Monday, August 08, 2005

Some jokes

Since we're at internet forwards, let me put these here before we enter into the world of writing and publishing (maybe tomorrow, with luck later tonight). I got these via Molly Brown, who had a story in the latest issue of Isku. She's a good writer, let me tell you. And seemingly a humorous person. She enjoys a good joke. Hope you do, too.

***

One morning while making breakfast, a man walked up to his wife, pinched her on the butt and said, "If you firmed up, we could get rid of your control top panty hose". While this was on the edge of intolerable, she kept silent.

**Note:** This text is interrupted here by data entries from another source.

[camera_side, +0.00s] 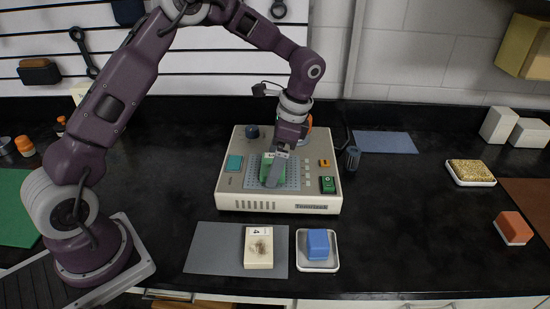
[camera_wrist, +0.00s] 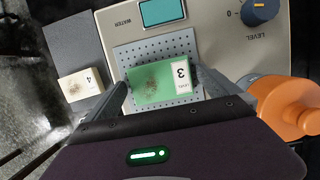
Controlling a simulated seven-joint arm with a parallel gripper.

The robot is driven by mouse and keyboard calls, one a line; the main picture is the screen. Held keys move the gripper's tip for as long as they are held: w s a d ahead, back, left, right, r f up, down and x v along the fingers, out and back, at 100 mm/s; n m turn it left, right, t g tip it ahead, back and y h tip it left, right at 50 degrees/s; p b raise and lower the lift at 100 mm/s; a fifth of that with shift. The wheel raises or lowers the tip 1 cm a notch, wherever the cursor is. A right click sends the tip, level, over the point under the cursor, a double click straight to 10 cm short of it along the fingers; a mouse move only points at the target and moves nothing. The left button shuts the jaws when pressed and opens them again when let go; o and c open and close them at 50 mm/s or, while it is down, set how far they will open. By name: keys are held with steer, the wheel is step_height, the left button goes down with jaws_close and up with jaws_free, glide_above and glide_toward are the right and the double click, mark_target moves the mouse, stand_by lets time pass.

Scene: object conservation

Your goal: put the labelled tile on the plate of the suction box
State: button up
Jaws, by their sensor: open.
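The suction box (camera_side: 232,190) is a beige box at the middle of the counter, with a grey perforated plate (camera_wrist: 137,53) on top. A green tile (camera_wrist: 150,84) with a white label reading 3 lies over the plate, apparently resting on it; it shows partly behind my gripper in the side view (camera_side: 265,165). A cream tile (camera_side: 258,255) with a dark smudge and a label reading 4 lies on a grey mat in front of the box. My gripper (camera_wrist: 162,88) is open over the plate, with one finger at each end of the green tile; finger contact is unclear.
The grey mat (camera_side: 212,258) and a white tray (camera_side: 302,262) holding a blue block (camera_side: 318,244) are in front of the box. An orange object (camera_wrist: 285,105) stands close behind the box.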

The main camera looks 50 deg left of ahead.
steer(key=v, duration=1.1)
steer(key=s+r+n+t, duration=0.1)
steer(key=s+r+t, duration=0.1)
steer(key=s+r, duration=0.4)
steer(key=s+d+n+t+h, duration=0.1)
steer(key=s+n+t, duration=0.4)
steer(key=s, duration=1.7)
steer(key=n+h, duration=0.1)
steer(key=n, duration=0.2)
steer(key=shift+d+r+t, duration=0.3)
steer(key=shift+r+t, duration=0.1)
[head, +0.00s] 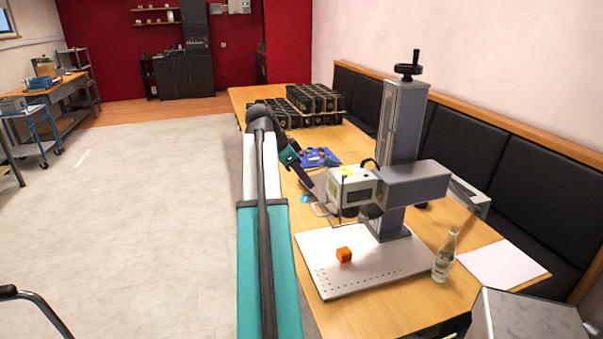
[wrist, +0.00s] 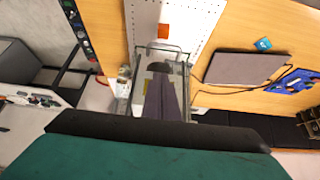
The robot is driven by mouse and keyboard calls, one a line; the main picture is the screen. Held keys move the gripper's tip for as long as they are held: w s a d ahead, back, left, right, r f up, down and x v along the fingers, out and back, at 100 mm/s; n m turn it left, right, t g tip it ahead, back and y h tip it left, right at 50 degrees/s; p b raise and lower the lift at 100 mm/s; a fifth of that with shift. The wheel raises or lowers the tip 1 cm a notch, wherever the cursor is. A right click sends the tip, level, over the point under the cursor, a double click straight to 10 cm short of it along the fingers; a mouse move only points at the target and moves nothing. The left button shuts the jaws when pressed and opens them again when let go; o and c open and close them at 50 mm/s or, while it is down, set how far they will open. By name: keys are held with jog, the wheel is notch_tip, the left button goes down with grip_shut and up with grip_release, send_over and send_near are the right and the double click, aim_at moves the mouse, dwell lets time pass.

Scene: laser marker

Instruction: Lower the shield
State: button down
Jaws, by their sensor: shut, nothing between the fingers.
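The laser marker's head (head: 352,188) is a pale box with a yellow label, held over the white perforated baseplate (head: 330,277). The shield (head: 322,210) shows as a thin, clear frame with a wire handle at the head's left side, above the plate. The wrist view also shows the shield's frame (wrist: 161,47) around the head. My gripper (head: 304,178) is dark, shut and empty, close to the head's upper left. Its fingertips are small in the head view, and I cannot tell whether they touch the shield.
An orange cube (head: 344,255) sits on the baseplate. The marker's grey column (head: 401,125) stands behind the head. A laptop (wrist: 243,67) and blue mat (wrist: 291,83) are nearby. Black crates (head: 312,102) stand at the back.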

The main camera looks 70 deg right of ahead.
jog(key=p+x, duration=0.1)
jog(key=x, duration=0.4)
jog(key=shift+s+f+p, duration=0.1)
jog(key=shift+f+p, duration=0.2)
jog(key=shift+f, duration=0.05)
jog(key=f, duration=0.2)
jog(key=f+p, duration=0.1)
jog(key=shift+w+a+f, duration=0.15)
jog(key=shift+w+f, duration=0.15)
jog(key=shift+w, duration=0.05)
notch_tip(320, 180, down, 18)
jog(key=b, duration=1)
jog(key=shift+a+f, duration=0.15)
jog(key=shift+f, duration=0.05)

The next morning the man woke his wife with a pinch on each of her breasts and said, "You know, if you firmed these up, we could get rid of your bra.

"This was beyond a silent response, so she rolled over and grabbed him by his willie. With a death grip in place, she said, "You know, if you firmed this up, we could get rid of the gardener, the postman, the pool man, and your brother."

***

Hillary came into the room with a big smile and a spring in her step.

"My you're in a good mood," said Bill. "Why are you so happy?"

"I just got back from my annual physical exam and the doctor said I had the breasts of a 25 year-old woman, " Hillary gushed.

"Did he say anything about your 46 year-old arse?" Bill asked.

"No," said Hillary, "your name wasn't mentioned once."

***

[This is a very good one.]

An elderly Jewish gentleman marries a much younger woman. No matter what the husband does sexually, the woman never achieves orgasm. Since a Jewish wife is entitled to sexual pleasure, they decide to ask the Rabbi.

The Rabbi listens to their story, strokes his beard, and makes the following suggestion: "Hire a strapping young man. While the two of you are making love, have the young man wave a towel over you. That will help the wife fantasise and should bring on an orgasm."

They go home and follow the Rabbi's advice. They hire a handsome young man and he waves a towel over them as they make love. It doesn't help and she is still unsatisfied, so they return to the Rabbi and he says, "Let's try it reversed. Have the young man make love to your wife and you wave the towel over them."

Once again, they follow the Rabbi's advice. The young man gets into bed with the wife and the husband waves the towel. The young man gets working with great enthusiasm and the wife soon has an enormous, room-shaking, ear-splitting, screaming orgasm.

The husband smiles, looks at the young man and says to him triumphantly: "You see, you young schmuck? THAT'S how you wave a towel!"

***

A trucker who has been out on the road for three weeks stops into a brothel outside Vegas. He walks straight up to the Madam, drops down $500 and says, "I want your ugliest woman and a bologna sandwich!!!" The Madam is astonished. "But sir, for that kind of money you could have one of my finest ladies and a three-course meal." The trucker replies, "No, you don't understand, I'm not horny, I'm homesick."

***

One day God calls down to Noah and says, "Noah me old china, I want you to make me a new Ark".

Noah replies, "No probs God, me old Supreme Being. Anything you want; after all you're the guv'."

But God interrupts, "Ah, but there's a catch. This time Noah, I don't want just a couple of decks, I want 20 decks one on top of the other."

"20 DECKS!" screams Noah.

"Well, OK Big Man, whatever you say. Should I fill it up with all the animals just like last time?"

"Yep, that's right, well. Sort of right. This time I want you to fill it up with fish", God answers.

"Fish?" queries Noah.

"Yep, fish. Well, to make it more specific Noah, I want carp - wall to wall, floor to ceiling - Carp!"

Noah looks to the skies. "OK God my old mucker, let me get this right, you want a New Ark?"

"Check."

"With 20 decks, one on top of the other?"

"Check."

"And you want it full of carp?"

"Check."

"Why?" asks the perplexed Noah, who was slowly but surely getting to the end of his tether.

"Dunno", says God, "I just fancied a Multi-Storey Carp Ark."

***

(Juri again.) I wonder who makes these up. Is there a profession called "joke maker"? Or "jokist"? I know there is always someone mentioned as the editor of the joke column or the joke book, but do they invent them all by themselves (if not, then who does - their buddies?)? Wonder how one could live with inventing jokes. Should try, though. Or then, maybe not.